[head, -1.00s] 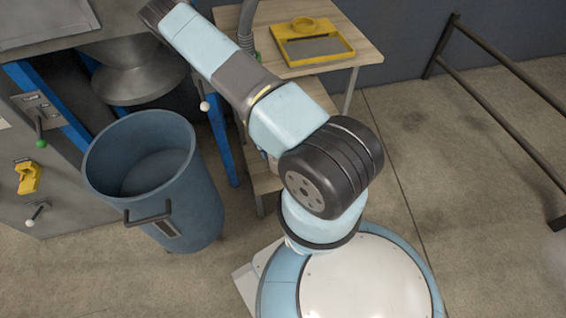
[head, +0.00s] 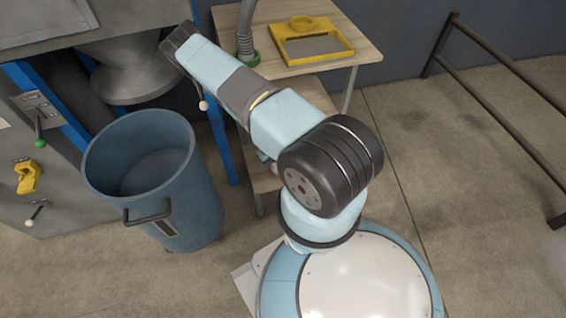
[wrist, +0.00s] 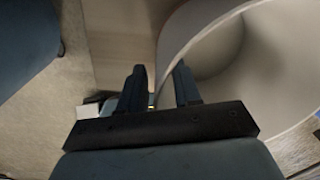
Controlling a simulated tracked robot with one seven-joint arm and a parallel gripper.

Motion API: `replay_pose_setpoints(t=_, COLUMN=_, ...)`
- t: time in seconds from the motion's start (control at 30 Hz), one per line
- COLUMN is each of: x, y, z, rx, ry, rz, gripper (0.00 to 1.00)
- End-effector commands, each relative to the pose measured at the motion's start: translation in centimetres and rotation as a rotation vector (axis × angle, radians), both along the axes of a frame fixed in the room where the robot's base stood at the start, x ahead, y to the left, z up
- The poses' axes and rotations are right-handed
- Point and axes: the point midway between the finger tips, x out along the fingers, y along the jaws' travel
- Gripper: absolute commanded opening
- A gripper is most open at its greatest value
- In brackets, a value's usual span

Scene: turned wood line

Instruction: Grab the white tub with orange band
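A pale, whitish tub (wrist: 235,70) with a round open mouth fills the right of the wrist view. Its thin rim curves down between the two fingers of my gripper (wrist: 160,88), one finger outside the wall and one on the inner side. The fingers stand apart with a gap around the wall, and I see no clear grip on it. A tiny yellow-orange patch shows low between the fingers; I cannot tell if it is the band. In the head view neither the tub nor my gripper shows, with my arm across that area.
A blue bin (head: 205,205) stands left of my arm and seems to show in the wrist view (wrist: 25,45). A wooden table (head: 350,45) holds a yellow-framed tray (head: 345,54). A grey machine is at left, a dark rail (head: 510,70) at right. Floor is clear at right.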

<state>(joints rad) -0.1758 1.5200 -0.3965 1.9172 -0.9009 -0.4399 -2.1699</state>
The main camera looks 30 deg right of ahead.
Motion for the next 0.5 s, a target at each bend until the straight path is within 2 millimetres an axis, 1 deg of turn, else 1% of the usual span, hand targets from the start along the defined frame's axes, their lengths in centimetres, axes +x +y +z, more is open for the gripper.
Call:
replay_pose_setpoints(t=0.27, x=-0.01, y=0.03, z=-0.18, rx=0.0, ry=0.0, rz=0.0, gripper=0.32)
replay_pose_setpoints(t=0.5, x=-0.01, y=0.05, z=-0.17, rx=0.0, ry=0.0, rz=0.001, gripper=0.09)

※

- What the exercise asks: Reproduce the whole listing exactly, but not the images in it.

- Solution for this problem:
[head, -1.00s] 
[head, +0.00s] 
[wrist, +0.00s] 
Controlling a simulated tracked robot with one seven-joint arm and a parallel gripper.

Motion API: `replay_pose_setpoints(t=_, COLUMN=_, ...)`
- t: time in seconds from the motion's start (control at 30 Hz), one per line
- COLUMN is each of: x, y, z, rx, ry, rz, gripper (0.00 to 1.00)
- End-effector commands, each relative to the pose measured at the motion's start: translation in centimetres and rotation as a rotation vector (axis × angle, radians), both along the axes of a frame fixed in the room where the robot's base stood at the start, x ahead, y to the left, z up
- The poses' axes and rotations are right-handed
- Point and axes: the point midway between the finger tips, x out along the fingers, y along the jaws' travel
- Gripper: absolute commanded opening
- A gripper is most open at its greatest value
- In brackets, a value's usual span

Scene: turned wood line

Instruction: Grab the white tub with orange band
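A pale, whitish tub (wrist: 235,70) with a round open mouth fills the right of the wrist view. Its thin rim curves down between the two fingers of my gripper (wrist: 160,88), one finger outside the wall and one on the inner side. The fingers stand apart with a gap around the wall, and I see no clear grip on it. A tiny yellow-orange patch shows low between the fingers; I cannot tell if it is the band. In the head view neither the tub nor my gripper shows, with my arm across that area.
A blue bin (head: 205,205) stands left of my arm and seems to show in the wrist view (wrist: 25,45). A wooden table (head: 350,45) holds a yellow-framed tray (head: 345,54). A grey machine is at left, a dark rail (head: 510,70) at right. Floor is clear at right.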

<state>(joints rad) -0.1758 1.5200 -0.3965 1.9172 -0.9009 -0.4399 -2.1699</state>
The main camera looks 30 deg right of ahead.
Motion for the next 0.5 s, a target at each bend until the straight path is within 2 millimetres an axis, 1 deg of turn, else 1% of the usual span, hand targets from the start along the defined frame's axes, their lengths in centimetres, axes +x +y +z, more is open for the gripper.
Call:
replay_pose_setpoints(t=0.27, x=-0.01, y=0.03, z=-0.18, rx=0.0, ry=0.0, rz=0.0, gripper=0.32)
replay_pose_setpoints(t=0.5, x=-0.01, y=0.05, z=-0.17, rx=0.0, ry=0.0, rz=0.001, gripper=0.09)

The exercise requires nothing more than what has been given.